_Task goal:_ Set every record down verbatim and omit the pictures.

_Given records:_
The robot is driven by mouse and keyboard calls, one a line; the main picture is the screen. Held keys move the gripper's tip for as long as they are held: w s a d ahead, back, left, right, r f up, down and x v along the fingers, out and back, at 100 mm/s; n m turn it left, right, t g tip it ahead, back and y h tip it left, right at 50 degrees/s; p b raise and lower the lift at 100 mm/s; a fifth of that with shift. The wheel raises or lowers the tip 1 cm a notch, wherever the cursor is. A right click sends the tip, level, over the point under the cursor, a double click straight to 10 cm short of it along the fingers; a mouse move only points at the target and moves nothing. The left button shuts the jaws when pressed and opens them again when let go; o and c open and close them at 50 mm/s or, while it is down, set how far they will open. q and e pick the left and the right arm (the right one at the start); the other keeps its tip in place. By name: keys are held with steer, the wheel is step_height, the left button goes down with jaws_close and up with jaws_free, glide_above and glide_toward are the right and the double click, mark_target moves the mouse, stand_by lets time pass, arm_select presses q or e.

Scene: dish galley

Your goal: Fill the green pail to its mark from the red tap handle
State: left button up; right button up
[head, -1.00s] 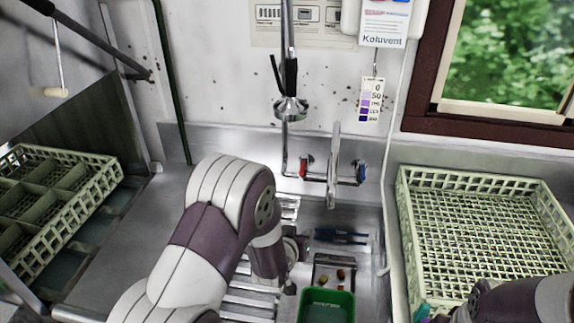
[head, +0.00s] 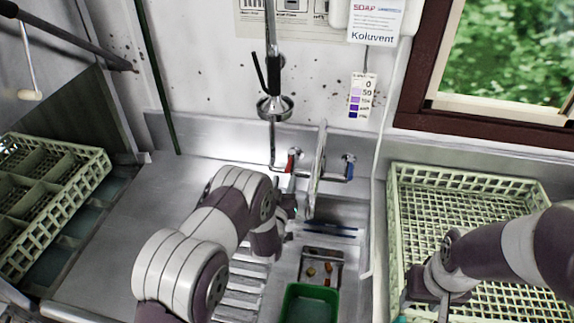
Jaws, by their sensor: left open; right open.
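The red tap handle (head: 293,160) is on the wall behind the sink, left of the tap spout (head: 318,170). The green pail (head: 310,303) stands in the sink at the bottom of the view, cut off by the frame edge. Its mark cannot be made out. My left gripper (head: 289,204) is open and empty, just below and in front of the red handle, apart from it. Its fingers are small and partly hidden by my wrist. My right gripper (head: 425,292) is open over the front left part of the right rack, well right of the pail.
A blue tap handle (head: 349,167) sits right of the spout. A hanging spray hose (head: 273,100) is above the red handle. A pale green rack (head: 400,205) stands at right, another rack (head: 85,190) at left. The sink has a drain with scraps (head: 321,268).

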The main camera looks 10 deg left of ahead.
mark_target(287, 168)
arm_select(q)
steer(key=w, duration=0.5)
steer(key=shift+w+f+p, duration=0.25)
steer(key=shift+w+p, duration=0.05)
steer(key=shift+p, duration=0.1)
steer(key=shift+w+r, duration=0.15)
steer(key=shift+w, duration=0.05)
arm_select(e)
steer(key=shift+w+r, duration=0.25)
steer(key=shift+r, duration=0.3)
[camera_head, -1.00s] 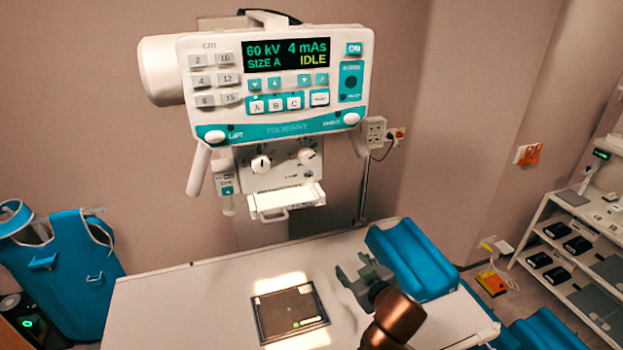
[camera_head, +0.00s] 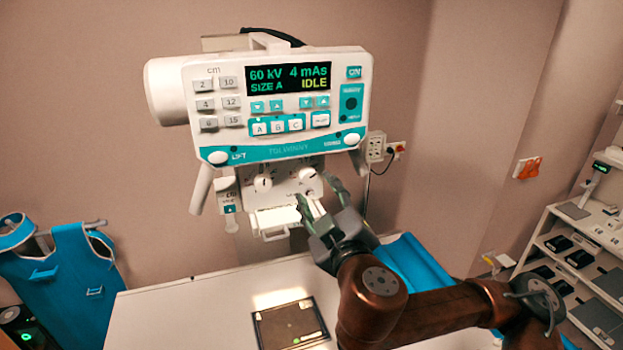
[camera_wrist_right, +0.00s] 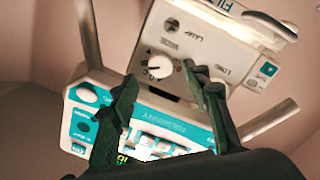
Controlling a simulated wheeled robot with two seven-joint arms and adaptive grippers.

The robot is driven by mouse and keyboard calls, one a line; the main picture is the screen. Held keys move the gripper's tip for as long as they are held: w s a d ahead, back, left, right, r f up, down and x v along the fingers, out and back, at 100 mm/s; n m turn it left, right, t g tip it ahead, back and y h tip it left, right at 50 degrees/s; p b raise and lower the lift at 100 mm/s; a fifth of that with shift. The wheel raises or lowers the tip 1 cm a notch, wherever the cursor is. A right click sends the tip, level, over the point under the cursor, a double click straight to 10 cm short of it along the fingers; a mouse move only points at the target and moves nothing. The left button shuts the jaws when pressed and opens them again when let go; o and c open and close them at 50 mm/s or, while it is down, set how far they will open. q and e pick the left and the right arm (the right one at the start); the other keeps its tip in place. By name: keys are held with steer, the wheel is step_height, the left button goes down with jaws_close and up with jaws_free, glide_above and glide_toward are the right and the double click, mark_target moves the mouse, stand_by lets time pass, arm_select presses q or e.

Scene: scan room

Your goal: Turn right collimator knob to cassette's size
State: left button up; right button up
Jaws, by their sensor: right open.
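The right collimator knob (camera_head: 307,173) is a white round knob on the collimator panel under the control console. It also shows in the right wrist view (camera_wrist_right: 160,67), where the panel appears upside down. The left knob (camera_head: 263,182) sits beside it. My right gripper (camera_head: 318,198) is open and empty in front of the panel, just below the right knob. In the right wrist view its fingers (camera_wrist_right: 160,80) stand either side of the knob, with no visible contact. The cassette (camera_head: 288,326) lies on the table, partly lit by the light field. My left gripper is not in view.
The console (camera_head: 275,100) hangs above the panel; its display reads 60 kV, 4 mAs, SIZE A, IDLE. A handle (camera_head: 275,232) juts below the panel. The left table area is clear.

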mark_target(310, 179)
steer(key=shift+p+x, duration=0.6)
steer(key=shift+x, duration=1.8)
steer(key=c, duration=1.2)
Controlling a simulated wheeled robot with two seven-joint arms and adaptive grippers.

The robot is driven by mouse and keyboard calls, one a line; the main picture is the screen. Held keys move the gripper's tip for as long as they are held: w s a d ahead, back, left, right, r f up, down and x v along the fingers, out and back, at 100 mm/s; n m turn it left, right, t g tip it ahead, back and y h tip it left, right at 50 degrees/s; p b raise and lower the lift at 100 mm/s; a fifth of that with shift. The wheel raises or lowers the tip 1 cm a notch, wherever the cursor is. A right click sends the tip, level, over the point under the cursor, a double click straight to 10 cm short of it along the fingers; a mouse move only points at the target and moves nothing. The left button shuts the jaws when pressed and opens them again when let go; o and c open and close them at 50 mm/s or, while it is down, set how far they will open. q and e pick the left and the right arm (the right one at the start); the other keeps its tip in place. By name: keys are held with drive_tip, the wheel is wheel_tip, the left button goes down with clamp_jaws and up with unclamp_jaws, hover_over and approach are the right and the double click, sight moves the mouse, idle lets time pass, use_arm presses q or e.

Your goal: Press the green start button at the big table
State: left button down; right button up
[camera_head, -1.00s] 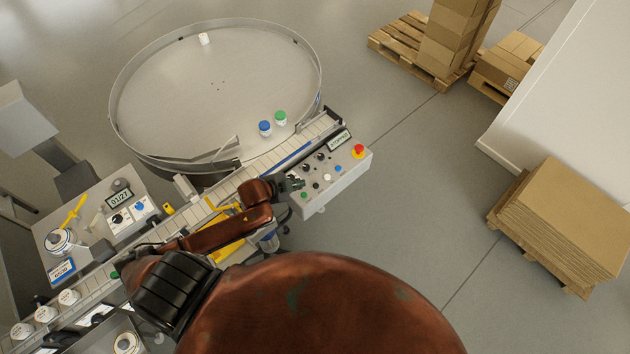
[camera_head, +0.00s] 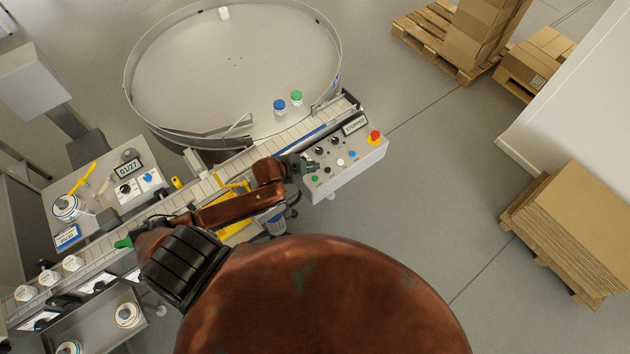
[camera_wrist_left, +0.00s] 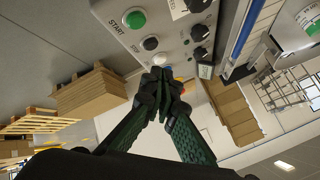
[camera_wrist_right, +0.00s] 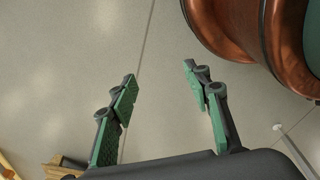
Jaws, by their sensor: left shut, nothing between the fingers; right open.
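The green start button (camera_head: 314,179) sits at the near left corner of the grey control box beside the big round table (camera_head: 215,75). My left gripper (camera_head: 311,168) is shut and empty, close to the button. In the left wrist view its joined fingertips (camera_wrist_left: 163,74) are below and right of the button, visibly apart from it in the picture. The exact gap cannot be told. My right gripper (camera_wrist_right: 158,82) is open and empty over bare floor.
The control box (camera_head: 348,172) also carries a red knob (camera_head: 375,137), several other buttons and a display (camera_head: 355,124) reading STOPPED. A conveyor (camera_head: 200,190) runs alongside. Blue-lidded (camera_head: 280,106) and green-lidded (camera_head: 296,97) jars stand on the round table. Floor to the right is clear before the pallets.

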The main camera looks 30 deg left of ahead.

_Task result:_
The robot is driven by mouse and keyboard calls, one a line; the main picture is the screen. Held keys move the gripper's tip for as long as they are held: w s a d ahead, back, left, right, r f up, down and x v along the fingers, out and back, at 100 mm/s; n m turn it left, right, t g tip it ahead, back and y h tip it left, right at 50 degrees/s; p b raise and lower the lift at 100 mm/s; a fifth of that with shift. The wheel raises or lowers the tip 1 cm a notch, wherever the cursor is. A right click sends the tip, level, over the point under the cursor, a double click straight to 10 cm short of it along the fingers; a mouse move only points at the target and moves nothing. The left button shuts the jaws when pressed and opens them again when let go; o and c open and close them at 50 mm/s or, while it is down, set how far they will open. q and e pick the left and the right arm (the right one at the start); the other keeps its tip in place. By name: keys are held with steer, the wheel is step_height, the left button goes down with jaws_close and up with jaws_free, glide_above and glide_toward are the right and the double click, mark_target moves the mouse, stand_by lets time pass, arm_select presses q or e.

Scene: dish galley

Your goal: Fill the green pail to its mark from the red tap handle
State: left button up; right button up
[head, -1.00s] 
[head, +0.00s] 
Jaws, by their sensor: left open; right open.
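The red tap handle (head: 293,160) is on the wall behind the sink, left of the tap spout (head: 318,170). The green pail (head: 310,303) stands in the sink at the bottom of the view, cut off by the frame edge. Its mark cannot be made out. My left gripper (head: 289,204) is open and empty, just below and in front of the red handle, apart from it. Its fingers are small and partly hidden by my wrist. My right gripper (head: 425,292) is open over the front left part of the right rack, well right of the pail.
A blue tap handle (head: 349,167) sits right of the spout. A hanging spray hose (head: 273,100) is above the red handle. A pale green rack (head: 400,205) stands at right, another rack (head: 85,190) at left. The sink has a drain with scraps (head: 321,268).

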The main camera looks 10 deg left of ahead.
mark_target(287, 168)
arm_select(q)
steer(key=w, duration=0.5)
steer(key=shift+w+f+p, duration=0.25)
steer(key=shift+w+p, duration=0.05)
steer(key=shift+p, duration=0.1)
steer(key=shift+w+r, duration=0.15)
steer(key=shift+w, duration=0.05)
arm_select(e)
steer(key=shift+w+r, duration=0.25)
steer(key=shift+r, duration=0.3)
[camera_head, -1.00s] 
[camera_head, +0.00s] 
[camera_wrist_right, +0.00s] 
Controlling a simulated wheeled robot with two seven-joint arms and adaptive grippers.

The robot is driven by mouse and keyboard calls, one a line; the main picture is the screen. Held keys move the gripper's tip for as long as they are held: w s a d ahead, back, left, right, r f up, down and x v along the fingers, out and back, at 100 mm/s; n m turn it left, right, t g tip it ahead, back and y h tip it left, right at 50 degrees/s; p b raise and lower the lift at 100 mm/s; a fifth of that with shift. The wheel raises or lowers the tip 1 cm a notch, wherever the cursor is. A right click sends the tip, level, over the point under the cursor, a double click straight to 10 cm short of it along the fingers; a mouse move only points at the target and moves nothing. The left button shuts the jaws when pressed and opens them again when let go; o and c open and close them at 50 mm/s or, while it is down, set how far they will open. q and e pick the left and the right arm (the right one at the start); the other keeps its tip in place. By name: keys are held with steer, the wheel is step_height, the left button goes down with jaws_close and up with jaws_free, glide_above and glide_toward are the right and the double click, mark_target moves the mouse, stand_by lets time pass, arm_select presses q or e.

Scene: scan room

Your goal: Turn right collimator knob to cassette's size
State: left button up; right button up
Jaws, by their sensor: right open.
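The right collimator knob (camera_head: 307,173) is a white round knob on the collimator panel under the control console. It also shows in the right wrist view (camera_wrist_right: 160,67), where the panel appears upside down. The left knob (camera_head: 263,182) sits beside it. My right gripper (camera_head: 318,198) is open and empty in front of the panel, just below the right knob. In the right wrist view its fingers (camera_wrist_right: 160,80) stand either side of the knob, with no visible contact. The cassette (camera_head: 288,326) lies on the table, partly lit by the light field. My left gripper is not in view.
The console (camera_head: 275,100) hangs above the panel; its display reads 60 kV, 4 mAs, SIZE A, IDLE. A handle (camera_head: 275,232) juts below the panel. The left table area is clear.

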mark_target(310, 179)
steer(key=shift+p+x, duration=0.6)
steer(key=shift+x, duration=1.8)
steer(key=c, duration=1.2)
Controlling a simulated wheeled robot with two seven-joint arms and adaptive grippers.

The robot is driven by mouse and keyboard calls, one a line; the main picture is the screen. Held keys move the gripper's tip for as long as they are held: w s a d ahead, back, left, right, r f up, down and x v along the fingers, out and back, at 100 mm/s; n m turn it left, right, t g tip it ahead, back and y h tip it left, right at 50 degrees/s; p b raise and lower the lift at 100 mm/s; a fifth of that with shift. The wheel raises or lowers the tip 1 cm a notch, wherever the cursor is. A right click sends the tip, level, over the point under the cursor, a double click straight to 10 cm short of it along the fingers; a mouse move only points at the target and moves nothing. The left button shuts the jaws when pressed and opens them again when let go; o and c open and close them at 50 mm/s or, while it is down, set how far they will open. q and e pick the left and the right arm (the right one at the start); the other keeps its tip in place. By name: keys are held with drive_tip, the wheel is wheel_tip, the left button goes down with clamp_jaws and up with unclamp_jaws, hover_over and approach are the right and the double click, sight moves the mouse, idle lets time pass, use_arm presses q or e.

Your goal: Press the green start button at the big table
State: left button down; right button up
[camera_head, -1.00s] 
[camera_head, +0.00s] 
[camera_wrist_left, +0.00s] 
[camera_wrist_right, +0.00s] 
Jaws, by their sensor: left shut, nothing between the fingers; right open.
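The green start button (camera_head: 314,179) sits at the near left corner of the grey control box beside the big round table (camera_head: 215,75). My left gripper (camera_head: 311,168) is shut and empty, close to the button. In the left wrist view its joined fingertips (camera_wrist_left: 163,74) are below and right of the button, visibly apart from it in the picture. The exact gap cannot be told. My right gripper (camera_wrist_right: 158,82) is open and empty over bare floor.
The control box (camera_head: 348,172) also carries a red knob (camera_head: 375,137), several other buttons and a display (camera_head: 355,124) reading STOPPED. A conveyor (camera_head: 200,190) runs alongside. Blue-lidded (camera_head: 280,106) and green-lidded (camera_head: 296,97) jars stand on the round table. Floor to the right is clear before the pallets.

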The main camera looks 30 deg left of ahead.

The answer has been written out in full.